The empiricism suggested slips into the thesis of the historicist since: “… all theory is but a systematic description of earlier observations, while experience demonstrates that with the course of economic and technological development all premises, including the psychological dispositions of men, change” (p. 364). Therefore, theoretical results such as those suggested by economists would not be sustainable. The author believes that the existence of the army or public justice, which would exclude the pursuit of private profits refutes the axiom “that only ‘sound egotism’ provides a useful incentive for actions that are desirable in the interest of all…” (p. 364).
In assessing the modern theory, he believes that the main problem exists primarily in the demand (ie, how individuals evaluate specific types of goods) and that the answer to this question of the concept of marginal utility would be a vague statement about reality (p. 251), and would not be adequate to explain the economic problem in its entirety.
Continuing on the modern theory, Richard von Mises attributes to economists the belief in an objective scale of measurement, with values established by a system of prices. Böhm-Bawerk in particular, is seen as an author proud of his ability to compare current and future assets. According to the author, this would not be valid if the technology or the institutions changed (p. 257).
As to the question of mathematics in economics, although skeptical of its potential himself, Richard believes that it’s not even worth evaluating the opinion of those who think such a method would be contrary to the essence of the discipline (his brother?). Because this position would imply that the sum or subtraction of prices could be illegitimate (p. 251).
These naive observations reveal a lack of familiarity with the economic theory. Which lead us to ask, whether Richard actually read the economic writings of his older brother, whose contributions are never actually mentioned.

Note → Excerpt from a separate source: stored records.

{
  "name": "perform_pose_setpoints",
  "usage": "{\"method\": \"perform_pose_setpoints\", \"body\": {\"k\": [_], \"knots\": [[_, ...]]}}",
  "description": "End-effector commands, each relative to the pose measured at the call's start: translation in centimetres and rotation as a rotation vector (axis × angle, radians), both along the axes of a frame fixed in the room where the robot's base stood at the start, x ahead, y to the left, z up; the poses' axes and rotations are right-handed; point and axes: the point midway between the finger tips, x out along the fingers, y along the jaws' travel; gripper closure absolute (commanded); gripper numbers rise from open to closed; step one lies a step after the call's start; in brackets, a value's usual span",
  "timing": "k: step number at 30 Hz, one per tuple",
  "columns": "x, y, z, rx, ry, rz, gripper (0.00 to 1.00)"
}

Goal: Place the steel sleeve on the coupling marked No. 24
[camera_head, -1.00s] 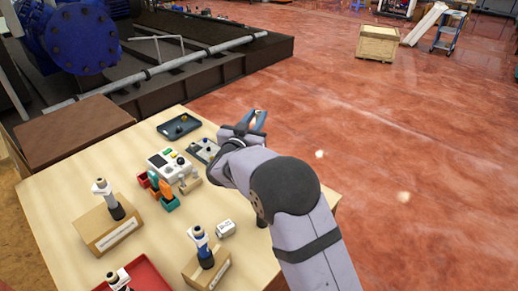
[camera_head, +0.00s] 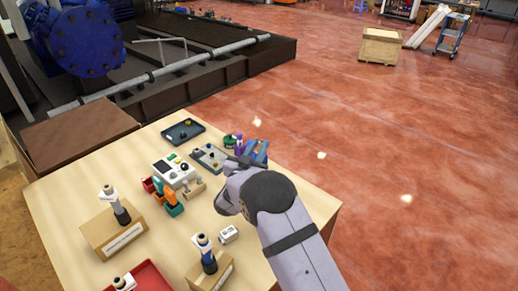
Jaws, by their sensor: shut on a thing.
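Upright black-and-white fittings stand on wooden blocks: one at the left (camera_head: 114,205) and one with a blue band at the front (camera_head: 205,254). Another (camera_head: 123,283) is at the red tray. I can read no number, so I cannot tell which coupling is No. 24.
A white control box (camera_head: 174,171) stands mid-table beside orange, red and teal bins (camera_head: 164,195). A dark tray (camera_head: 182,131) and a grey tray (camera_head: 209,157) lie behind. Green and purple items (camera_head: 234,141) are close to my gripper. A small white block (camera_head: 229,234) lies near the front.

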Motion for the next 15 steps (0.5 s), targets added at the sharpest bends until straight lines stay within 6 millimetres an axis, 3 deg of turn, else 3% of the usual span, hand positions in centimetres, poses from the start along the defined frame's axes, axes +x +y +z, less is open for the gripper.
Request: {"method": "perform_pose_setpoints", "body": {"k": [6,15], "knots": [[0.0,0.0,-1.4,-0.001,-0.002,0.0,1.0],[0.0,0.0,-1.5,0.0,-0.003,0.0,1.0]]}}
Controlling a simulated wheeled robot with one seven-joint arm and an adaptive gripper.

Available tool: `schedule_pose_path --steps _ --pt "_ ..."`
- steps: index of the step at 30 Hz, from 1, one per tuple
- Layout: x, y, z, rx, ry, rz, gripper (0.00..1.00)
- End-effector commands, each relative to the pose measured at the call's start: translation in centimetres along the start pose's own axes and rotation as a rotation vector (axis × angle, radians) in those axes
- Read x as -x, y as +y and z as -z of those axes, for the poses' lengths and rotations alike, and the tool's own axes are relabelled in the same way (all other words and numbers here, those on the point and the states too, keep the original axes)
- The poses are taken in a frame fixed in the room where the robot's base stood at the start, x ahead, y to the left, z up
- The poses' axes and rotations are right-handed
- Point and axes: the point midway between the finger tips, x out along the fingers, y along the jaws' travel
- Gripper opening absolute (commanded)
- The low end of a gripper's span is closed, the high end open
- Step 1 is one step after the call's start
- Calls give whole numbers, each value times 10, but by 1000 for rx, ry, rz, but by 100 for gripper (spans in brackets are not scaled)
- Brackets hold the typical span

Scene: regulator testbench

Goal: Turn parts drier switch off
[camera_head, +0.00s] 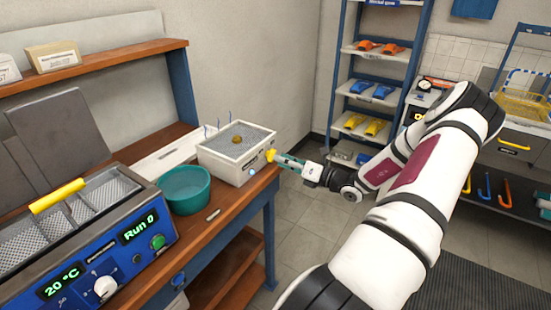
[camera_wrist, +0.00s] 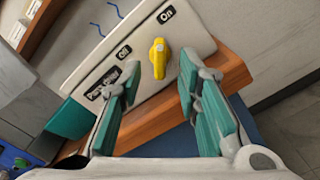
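The parts drier (camera_head: 225,163) is a white box with a grey granular top near the bench's right end. Its yellow switch (camera_head: 271,155) is on the front. In the wrist view the switch (camera_wrist: 158,58) stands out from the white panel (camera_wrist: 140,75), between an "Off" label to its left and an "On" label above. Its long side runs nearly up and down in that view; which label it points at is unclear. My gripper (camera_head: 283,160) is close in front of it. In the wrist view my gripper (camera_wrist: 159,68) is open, its teal fingers either side of the switch with gaps.
A teal bowl (camera_head: 184,190) stands left of the drier. A blue machine (camera_head: 110,255) showing "20 °C" and "Run 0" is at the lower left. A shelf rack (camera_head: 375,90) with coloured parts stands behind my arm. The floor right of the bench (camera_head: 215,220) is open.

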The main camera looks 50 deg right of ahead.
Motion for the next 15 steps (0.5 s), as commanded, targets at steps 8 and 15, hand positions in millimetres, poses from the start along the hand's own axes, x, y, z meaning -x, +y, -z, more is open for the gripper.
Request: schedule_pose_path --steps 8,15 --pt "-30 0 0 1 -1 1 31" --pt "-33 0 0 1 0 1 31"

Furthermore, this lack of direct reference does not make the contrast between their views less clear. Let’s consider then, the views of Ludwig von Mises.

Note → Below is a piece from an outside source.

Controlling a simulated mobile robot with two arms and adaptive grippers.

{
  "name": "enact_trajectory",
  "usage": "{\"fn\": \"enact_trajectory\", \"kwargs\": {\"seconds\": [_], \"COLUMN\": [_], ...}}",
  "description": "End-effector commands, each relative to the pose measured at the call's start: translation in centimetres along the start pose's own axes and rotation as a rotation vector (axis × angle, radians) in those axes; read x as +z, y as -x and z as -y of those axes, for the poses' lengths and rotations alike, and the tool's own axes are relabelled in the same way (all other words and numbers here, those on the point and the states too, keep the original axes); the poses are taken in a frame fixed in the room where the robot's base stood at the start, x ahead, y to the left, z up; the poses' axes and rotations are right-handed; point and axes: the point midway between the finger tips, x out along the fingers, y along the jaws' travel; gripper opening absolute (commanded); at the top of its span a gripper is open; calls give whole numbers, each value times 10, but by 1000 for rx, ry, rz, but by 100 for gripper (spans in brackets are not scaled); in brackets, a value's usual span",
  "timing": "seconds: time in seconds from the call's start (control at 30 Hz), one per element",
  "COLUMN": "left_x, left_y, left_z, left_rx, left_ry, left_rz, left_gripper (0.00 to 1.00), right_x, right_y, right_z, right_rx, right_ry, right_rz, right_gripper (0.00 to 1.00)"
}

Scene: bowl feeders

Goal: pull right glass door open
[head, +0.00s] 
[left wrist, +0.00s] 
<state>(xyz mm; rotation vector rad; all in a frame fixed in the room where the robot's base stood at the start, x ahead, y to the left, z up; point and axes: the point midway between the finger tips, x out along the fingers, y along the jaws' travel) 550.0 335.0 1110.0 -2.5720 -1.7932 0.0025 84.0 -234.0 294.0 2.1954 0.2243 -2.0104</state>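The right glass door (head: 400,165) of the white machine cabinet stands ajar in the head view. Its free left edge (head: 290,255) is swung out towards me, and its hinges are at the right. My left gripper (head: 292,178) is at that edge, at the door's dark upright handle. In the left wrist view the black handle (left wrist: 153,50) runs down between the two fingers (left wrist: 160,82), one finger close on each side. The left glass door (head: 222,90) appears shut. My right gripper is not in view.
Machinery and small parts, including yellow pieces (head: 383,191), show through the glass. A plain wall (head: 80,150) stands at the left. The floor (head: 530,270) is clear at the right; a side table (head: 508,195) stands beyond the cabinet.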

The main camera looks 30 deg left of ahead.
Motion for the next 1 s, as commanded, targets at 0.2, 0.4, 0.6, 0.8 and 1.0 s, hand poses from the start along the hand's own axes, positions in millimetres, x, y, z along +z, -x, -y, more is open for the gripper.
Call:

The opinions of Ludwig on the methodology of the social sciences, might rather be listed as another chapter in a long tradition of methodological defense of economics from the attacks made by empiricist critics. In fact, economics has always dealt with these criticisms, made continuously ??since the nineteenth century by the German historical school, until the rise of econophysics of the twenty-first century.
One of the main authors in this tradition of defending the economic theory is none other than John Stuart Mill, one of the patron saints of empiricism (whom was also an economist). Mill opposes the empiricist methodology, subsequently defended by this author, as being appropriate for the physical sciences, whereas the a priorimethod would be appropriate for the social sciences. The first would not apply within the latter camp because of the impossibility of conducting controlled experiments, coupled with the large number of factors that can affect human behavior. Ultimately, the crucial difference lies in the greater complexity of the social phenomena. Aside from the fact that astronomy cannot conduct controlled experiments, it is possible to construct models with few variables that generate highly accurate predictions. Whereas the simplest of economic models can involve a multitude of variables and disturbing causes that prevent isolating phenomena satisfactorly.

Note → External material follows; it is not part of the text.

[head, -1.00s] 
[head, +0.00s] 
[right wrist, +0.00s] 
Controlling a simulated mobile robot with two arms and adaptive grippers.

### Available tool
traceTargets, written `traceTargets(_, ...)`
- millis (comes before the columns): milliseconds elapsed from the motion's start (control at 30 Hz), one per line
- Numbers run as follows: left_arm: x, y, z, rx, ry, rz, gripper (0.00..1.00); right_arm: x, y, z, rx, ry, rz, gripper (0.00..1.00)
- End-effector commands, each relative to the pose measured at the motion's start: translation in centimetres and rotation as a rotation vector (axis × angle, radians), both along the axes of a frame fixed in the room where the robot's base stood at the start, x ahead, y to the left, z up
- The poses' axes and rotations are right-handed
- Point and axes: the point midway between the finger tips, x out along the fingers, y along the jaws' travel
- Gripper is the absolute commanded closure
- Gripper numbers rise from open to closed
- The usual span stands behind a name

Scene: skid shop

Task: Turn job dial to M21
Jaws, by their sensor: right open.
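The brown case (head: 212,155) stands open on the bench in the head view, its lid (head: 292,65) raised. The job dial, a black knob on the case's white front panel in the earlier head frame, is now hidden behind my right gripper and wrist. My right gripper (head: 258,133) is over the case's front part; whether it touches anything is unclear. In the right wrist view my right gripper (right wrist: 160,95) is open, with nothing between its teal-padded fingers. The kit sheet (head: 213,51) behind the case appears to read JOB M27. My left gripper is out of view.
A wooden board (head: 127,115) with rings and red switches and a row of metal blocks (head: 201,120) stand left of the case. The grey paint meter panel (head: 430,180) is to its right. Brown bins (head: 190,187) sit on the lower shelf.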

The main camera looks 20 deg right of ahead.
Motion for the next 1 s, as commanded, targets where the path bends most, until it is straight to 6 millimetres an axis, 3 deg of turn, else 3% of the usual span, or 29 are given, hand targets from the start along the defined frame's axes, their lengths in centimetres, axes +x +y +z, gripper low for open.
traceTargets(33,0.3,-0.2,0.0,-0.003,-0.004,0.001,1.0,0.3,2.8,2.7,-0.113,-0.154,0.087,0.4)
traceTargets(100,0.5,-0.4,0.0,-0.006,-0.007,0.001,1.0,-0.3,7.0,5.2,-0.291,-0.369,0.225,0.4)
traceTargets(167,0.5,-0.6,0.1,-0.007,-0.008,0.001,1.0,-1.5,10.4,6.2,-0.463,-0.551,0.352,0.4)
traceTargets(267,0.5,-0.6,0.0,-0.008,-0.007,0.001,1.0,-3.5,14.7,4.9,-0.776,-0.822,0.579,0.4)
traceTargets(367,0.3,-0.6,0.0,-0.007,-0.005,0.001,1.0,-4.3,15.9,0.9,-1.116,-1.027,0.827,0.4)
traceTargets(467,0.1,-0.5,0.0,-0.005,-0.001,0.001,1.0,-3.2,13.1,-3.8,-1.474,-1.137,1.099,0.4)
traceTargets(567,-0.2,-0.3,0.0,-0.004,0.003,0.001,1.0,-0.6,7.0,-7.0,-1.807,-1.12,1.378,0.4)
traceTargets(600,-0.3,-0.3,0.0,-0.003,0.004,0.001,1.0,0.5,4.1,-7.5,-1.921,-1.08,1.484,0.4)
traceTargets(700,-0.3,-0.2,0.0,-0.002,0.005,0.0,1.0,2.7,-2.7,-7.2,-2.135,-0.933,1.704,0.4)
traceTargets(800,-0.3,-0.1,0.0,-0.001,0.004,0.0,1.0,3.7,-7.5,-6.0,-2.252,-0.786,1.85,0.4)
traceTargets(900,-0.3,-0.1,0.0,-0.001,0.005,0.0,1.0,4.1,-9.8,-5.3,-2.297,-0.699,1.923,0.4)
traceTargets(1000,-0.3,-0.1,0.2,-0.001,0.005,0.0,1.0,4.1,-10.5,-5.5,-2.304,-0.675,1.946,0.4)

For Mill, since the a posteriori way is blocked, economics could proceed in the same way as geometry, starting from true fundamental assumptions about human behavior and deducing from them valid results. The author, in this case, starts from the assumption of Homo economicus – the impetus for the accumulation of material wealth – without denying absolutely the existence of other factors operating simultaneously. Theorems derived from the assumption that only one isolated factor occurs, would be empirically observed if it were not for the simultaneous confluence of a myriad of disturbing factors. The presence of these disturbing factors, when referring to concrete phenomena, would only allow us to speak in terms of tendency laws. For example, David Ricardo’s law of comparative advantage could never be confirmed or refuted empirically, given the impossibility of finding two countries absolutely identical except for their foreign trade policy.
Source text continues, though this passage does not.